* _Given data_

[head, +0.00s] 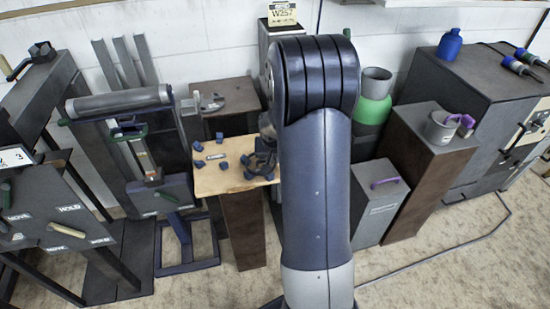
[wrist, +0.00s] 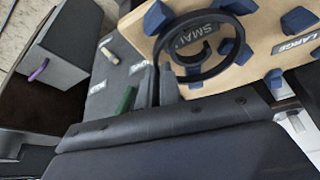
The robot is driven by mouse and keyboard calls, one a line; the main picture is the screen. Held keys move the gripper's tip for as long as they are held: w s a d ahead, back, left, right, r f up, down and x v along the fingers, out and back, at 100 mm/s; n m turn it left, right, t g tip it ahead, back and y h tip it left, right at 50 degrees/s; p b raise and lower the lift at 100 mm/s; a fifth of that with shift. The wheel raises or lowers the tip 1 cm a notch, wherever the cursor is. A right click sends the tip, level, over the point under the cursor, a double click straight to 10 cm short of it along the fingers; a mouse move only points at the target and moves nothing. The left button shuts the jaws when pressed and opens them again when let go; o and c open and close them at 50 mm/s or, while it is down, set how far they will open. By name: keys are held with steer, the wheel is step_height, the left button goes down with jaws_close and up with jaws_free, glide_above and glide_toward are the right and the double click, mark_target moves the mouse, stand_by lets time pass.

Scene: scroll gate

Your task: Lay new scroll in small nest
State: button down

* _What is expected_
Pick out every line above that contains the word "scroll" and copy it.

* _Reply_
Scene: scroll gate
Your task: Lay new scroll in small nest

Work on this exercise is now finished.